**DATA SECTION:**
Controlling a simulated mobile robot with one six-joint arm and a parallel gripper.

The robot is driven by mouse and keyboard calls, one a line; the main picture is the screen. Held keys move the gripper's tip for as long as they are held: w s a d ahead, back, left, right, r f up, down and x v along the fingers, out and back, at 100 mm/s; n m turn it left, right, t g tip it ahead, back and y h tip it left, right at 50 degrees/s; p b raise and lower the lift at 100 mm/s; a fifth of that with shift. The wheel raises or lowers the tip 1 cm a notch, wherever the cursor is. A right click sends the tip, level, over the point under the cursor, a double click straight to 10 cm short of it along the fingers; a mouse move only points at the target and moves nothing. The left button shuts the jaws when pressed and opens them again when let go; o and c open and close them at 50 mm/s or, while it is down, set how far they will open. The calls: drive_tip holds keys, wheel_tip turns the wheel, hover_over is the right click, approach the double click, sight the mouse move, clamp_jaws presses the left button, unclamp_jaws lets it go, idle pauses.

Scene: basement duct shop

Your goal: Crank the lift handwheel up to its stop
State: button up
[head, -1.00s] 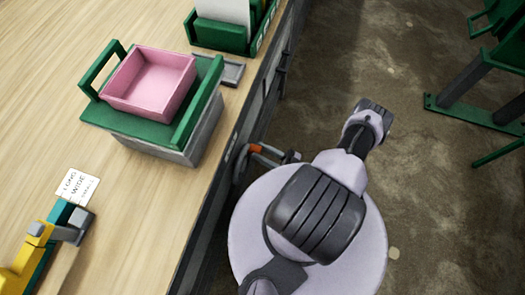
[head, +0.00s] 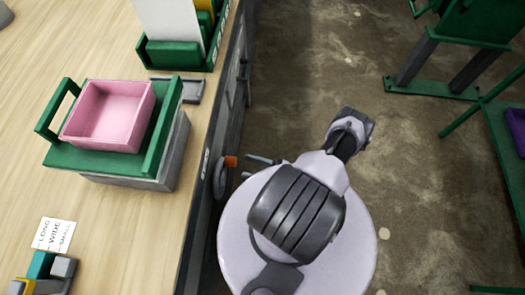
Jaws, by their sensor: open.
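The lift handwheel (head: 221,178) is a grey wheel on the bench's front face, seen nearly edge-on. Its orange knob (head: 231,161) points out toward the aisle, at the wheel's upper right. My gripper (head: 246,166) shows as two dark fingertips, spread apart, emerging from under my arm. It is open and empty, just right of the knob, and looks apart from it. The rest of the gripper is hidden beneath my arm. On the bench, the lift's green platform (head: 75,158) sits on a grey block and carries a pink bin (head: 108,115).
A green rack (head: 172,55) with upright sheets and a small grey tray (head: 190,90) stand behind the lift. A label card (head: 54,234) lies in front. Green-footed stands (head: 440,88) are at right; the concrete floor between is clear.

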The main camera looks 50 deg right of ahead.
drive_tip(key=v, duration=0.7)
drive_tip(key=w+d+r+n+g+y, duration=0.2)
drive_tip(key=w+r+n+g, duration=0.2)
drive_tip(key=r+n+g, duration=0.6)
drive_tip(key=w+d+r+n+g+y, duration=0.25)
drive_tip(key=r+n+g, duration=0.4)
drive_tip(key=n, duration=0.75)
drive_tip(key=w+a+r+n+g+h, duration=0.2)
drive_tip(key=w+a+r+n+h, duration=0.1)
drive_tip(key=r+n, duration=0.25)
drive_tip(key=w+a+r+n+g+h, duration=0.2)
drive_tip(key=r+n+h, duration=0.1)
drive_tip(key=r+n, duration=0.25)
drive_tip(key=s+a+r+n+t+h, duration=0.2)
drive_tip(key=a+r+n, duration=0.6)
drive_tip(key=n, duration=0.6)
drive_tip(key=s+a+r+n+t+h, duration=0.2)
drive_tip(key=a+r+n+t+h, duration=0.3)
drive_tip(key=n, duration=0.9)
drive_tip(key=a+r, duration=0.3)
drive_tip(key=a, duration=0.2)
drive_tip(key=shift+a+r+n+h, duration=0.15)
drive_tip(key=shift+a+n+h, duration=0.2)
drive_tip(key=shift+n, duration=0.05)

**TASK STATEMENT:**
Starting with the line that holds "[head, +0.00s]", retype each line through the last one in the listing above, exactly as written. Do not copy any pictures.

**REPLY:**
[head, +0.00s] 
Jaws, by their sensor: open.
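The lift handwheel (head: 221,178) is a grey wheel on the bench's front face, seen nearly edge-on. Its orange knob (head: 231,161) points out toward the aisle, at the wheel's upper right. My gripper (head: 246,166) shows as two dark fingertips, spread apart, emerging from under my arm. It is open and empty, just right of the knob, and looks apart from it. The rest of the gripper is hidden beneath my arm. On the bench, the lift's green platform (head: 75,158) sits on a grey block and carries a pink bin (head: 108,115).
A green rack (head: 172,55) with upright sheets and a small grey tray (head: 190,90) stand behind the lift. A label card (head: 54,234) lies in front. Green-footed stands (head: 440,88) are at right; the concrete floor between is clear.

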The main camera looks 50 deg right of ahead.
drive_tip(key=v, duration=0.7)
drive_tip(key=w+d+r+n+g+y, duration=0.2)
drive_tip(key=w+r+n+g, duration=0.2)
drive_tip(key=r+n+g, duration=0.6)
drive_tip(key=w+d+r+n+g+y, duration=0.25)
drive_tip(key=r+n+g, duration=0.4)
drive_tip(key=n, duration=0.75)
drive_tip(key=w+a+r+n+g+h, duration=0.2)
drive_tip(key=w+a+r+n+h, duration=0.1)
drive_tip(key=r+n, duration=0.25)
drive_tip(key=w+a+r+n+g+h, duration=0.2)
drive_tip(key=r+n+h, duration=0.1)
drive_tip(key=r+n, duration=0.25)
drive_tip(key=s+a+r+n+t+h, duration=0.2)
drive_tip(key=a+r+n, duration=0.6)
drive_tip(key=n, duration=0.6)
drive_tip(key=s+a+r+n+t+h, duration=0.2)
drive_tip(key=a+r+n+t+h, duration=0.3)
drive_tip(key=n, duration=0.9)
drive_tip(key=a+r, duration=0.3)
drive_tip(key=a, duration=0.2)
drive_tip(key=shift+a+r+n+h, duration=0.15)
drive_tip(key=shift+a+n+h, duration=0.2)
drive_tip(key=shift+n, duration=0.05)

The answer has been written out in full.